Sometimes I think writing is akin to devoting one’s life to the sound of one hand clapping. Yes, our characters talk to us; and yes, our imaginations continuously strobe ideas and seeds for fiction and nonfiction our way.

But we also need the camaraderie of fellow writers, compatriots who understand rejection. We need kindred spirits who’ve experienced the writing life’s highs and lows. Who understand the superstitions — applying for grants and residencies and staying silent; applying in threes and then willing ourselves to forget; agonizing over how long to wait before contacting an editor or agent who’s sat on our work for six months. We are loath to offend these faceless arbiters lest we get our work tossed because we are too noodgy.

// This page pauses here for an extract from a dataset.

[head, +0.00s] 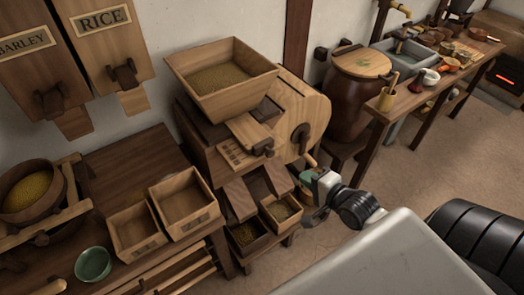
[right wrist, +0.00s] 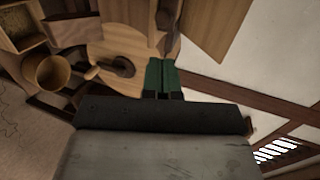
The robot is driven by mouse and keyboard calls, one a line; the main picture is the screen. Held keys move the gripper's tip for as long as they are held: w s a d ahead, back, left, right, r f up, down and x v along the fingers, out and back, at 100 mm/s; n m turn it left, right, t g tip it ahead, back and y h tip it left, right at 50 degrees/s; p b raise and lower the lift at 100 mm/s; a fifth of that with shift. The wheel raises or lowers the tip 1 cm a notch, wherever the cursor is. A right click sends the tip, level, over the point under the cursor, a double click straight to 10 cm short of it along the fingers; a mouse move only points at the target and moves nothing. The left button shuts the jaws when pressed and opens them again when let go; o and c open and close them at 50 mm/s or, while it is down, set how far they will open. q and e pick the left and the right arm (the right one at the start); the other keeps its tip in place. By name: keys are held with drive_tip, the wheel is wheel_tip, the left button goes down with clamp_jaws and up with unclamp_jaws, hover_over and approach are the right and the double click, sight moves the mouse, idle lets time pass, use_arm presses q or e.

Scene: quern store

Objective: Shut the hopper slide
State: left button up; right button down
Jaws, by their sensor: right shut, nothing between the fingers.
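The hopper (head: 222,85) is a square, flared wooden box with grain in it, on top of the wooden mill. The hopper slide (head: 247,130) is a pale board that sticks out from below the hopper's front, with a dark knob (head: 263,148) at its outer end. My right gripper (head: 307,183) is shut and empty, below and to the right of the knob, apart from it. In the right wrist view its green fingers (right wrist: 160,76) are closed together, with the pale mill side behind them. My left gripper is not in view.
The mill's dark crank (head: 300,138) has a wooden handle (head: 310,160) close to my right gripper. Small grain drawers (head: 283,212) stand below the mill. A lidded barrel (head: 350,95) stands behind at the right. Open wooden boxes (head: 185,205) are on the left table.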

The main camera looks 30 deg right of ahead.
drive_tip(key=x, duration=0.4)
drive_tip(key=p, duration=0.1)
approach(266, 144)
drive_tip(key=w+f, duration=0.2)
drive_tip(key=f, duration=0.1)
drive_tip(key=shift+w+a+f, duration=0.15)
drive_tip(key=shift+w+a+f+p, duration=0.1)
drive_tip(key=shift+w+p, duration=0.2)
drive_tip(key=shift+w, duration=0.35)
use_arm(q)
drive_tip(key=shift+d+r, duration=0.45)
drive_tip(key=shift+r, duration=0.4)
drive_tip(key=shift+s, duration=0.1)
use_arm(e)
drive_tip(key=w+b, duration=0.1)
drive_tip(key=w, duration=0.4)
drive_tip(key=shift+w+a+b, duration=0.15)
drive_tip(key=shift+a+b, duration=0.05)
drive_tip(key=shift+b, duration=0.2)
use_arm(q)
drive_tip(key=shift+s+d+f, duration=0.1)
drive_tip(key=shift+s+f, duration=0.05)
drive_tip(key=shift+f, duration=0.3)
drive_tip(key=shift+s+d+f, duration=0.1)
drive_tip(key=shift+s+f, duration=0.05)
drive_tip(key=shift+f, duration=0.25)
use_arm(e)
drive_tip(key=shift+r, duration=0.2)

This is why writing groups are so precious. Writers at any stage can benefit from that cadre of trusted souls who offer criticism honestly but kindly and know how to sandwich necessary comments between praise and encouragement. Anyone involved in the creative life needs a few companions who can commiserate, who can rail with you when the rejections come in and can celebrate you without envy.

This is what the women in my writing group offer one another. We’ve been meeting for nearly four years. Sometimes sporadically as we bend to the demands of raising children, our jobs, ailing spouses and chemo treatments. We are poets, Jane Austen experts, novelists, futurists, essayists, memoirists, travel writers. We are attorneys, farmers, former chefs and journalists. Sharing our visions through our words, we expand one another’s worlds. We hone one another’s prose. Gently, we hope.

It took me a while to find a group that fit. As an inexperienced writer, I wasn’t sure whose criticism to “believe.” I would come home from weekly sessions in a tizzy, wondering whose advice to follow. It took a while to realize I didn’t have to listen to anyone; that I had the right to sift through my fellow writers’ comments and take what I wanted, even if sometimes that meant taking nothing. We keep one another disciplined, loathe to show up empty handed. Yet sometimes we do and that’s OK.

Writing is a tough business. My group softens the path.